• **Data block**
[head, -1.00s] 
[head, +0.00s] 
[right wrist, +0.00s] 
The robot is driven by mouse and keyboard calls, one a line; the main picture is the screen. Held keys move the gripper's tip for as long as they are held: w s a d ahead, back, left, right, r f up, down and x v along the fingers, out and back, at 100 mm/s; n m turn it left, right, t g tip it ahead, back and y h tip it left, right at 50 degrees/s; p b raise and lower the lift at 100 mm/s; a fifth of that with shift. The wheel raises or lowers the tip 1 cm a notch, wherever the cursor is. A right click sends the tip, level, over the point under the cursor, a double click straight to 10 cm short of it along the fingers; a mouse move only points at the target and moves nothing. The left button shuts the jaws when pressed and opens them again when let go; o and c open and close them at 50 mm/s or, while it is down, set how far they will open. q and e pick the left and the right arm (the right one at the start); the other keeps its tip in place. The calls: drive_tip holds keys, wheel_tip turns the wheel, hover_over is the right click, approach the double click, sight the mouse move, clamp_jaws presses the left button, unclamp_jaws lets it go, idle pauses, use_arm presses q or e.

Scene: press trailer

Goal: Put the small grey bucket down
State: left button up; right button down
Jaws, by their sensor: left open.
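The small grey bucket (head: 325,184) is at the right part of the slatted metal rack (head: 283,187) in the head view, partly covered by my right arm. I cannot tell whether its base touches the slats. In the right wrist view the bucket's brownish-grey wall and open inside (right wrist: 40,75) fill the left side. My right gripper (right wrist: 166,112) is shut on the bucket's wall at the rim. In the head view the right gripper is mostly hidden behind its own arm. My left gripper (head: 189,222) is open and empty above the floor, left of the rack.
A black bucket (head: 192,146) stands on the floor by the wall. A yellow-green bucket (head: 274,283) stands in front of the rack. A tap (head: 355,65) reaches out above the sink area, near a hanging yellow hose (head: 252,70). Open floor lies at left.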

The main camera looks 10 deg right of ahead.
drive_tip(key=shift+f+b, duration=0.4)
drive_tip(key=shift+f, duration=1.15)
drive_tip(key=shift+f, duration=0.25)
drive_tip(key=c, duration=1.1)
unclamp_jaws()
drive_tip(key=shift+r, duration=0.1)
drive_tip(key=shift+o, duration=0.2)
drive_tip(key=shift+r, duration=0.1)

• **Exercise description**
Copy out the full listing exactly.

• **Reply**
[head, -1.00s] 
[head, +0.00s] 
[right wrist, +0.00s] 
The robot is driven by mouse and keyboard calls, one a line; the main picture is the screen. Held keys move the gripper's tip for as long as they are held: w s a d ahead, back, left, right, r f up, down and x v along the fingers, out and back, at 100 mm/s; n m turn it left, right, t g tip it ahead, back and y h tip it left, right at 50 degrees/s; p b raise and lower the lift at 100 mm/s; a fifth of that with shift. The wheel raises or lowers the tip 1 cm a notch, wherever the cursor is. A right click sends the tip, level, over the point under the cursor, a double click straight to 10 cm short of it along the fingers; a mouse move only points at the target and moves nothing. The left button shuts the jaws when pressed and opens them again when let go; o and c open and close them at 50 mm/s or, while it is down, set how far they will open. q and e pick the left and the right arm (the right one at the start); the other keeps its tip in place. The calls: drive_tip holds keys, wheel_tip turns the wheel, hover_over is the right click, approach the double click, sight the mouse move, clamp_jaws presses the left button, unclamp_jaws lets it go, idle pauses, use_arm presses q or e.

Scene: press trailer

Goal: Put the small grey bucket down
State: left button up; right button down
Jaws, by their sensor: left open.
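The small grey bucket (head: 325,184) is at the right part of the slatted metal rack (head: 283,187) in the head view, partly covered by my right arm. I cannot tell whether its base touches the slats. In the right wrist view the bucket's brownish-grey wall and open inside (right wrist: 40,75) fill the left side. My right gripper (right wrist: 166,112) is shut on the bucket's wall at the rim. In the head view the right gripper is mostly hidden behind its own arm. My left gripper (head: 189,222) is open and empty above the floor, left of the rack.
A black bucket (head: 192,146) stands on the floor by the wall. A yellow-green bucket (head: 274,283) stands in front of the rack. A tap (head: 355,65) reaches out above the sink area, near a hanging yellow hose (head: 252,70). Open floor lies at left.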

The main camera looks 10 deg right of ahead.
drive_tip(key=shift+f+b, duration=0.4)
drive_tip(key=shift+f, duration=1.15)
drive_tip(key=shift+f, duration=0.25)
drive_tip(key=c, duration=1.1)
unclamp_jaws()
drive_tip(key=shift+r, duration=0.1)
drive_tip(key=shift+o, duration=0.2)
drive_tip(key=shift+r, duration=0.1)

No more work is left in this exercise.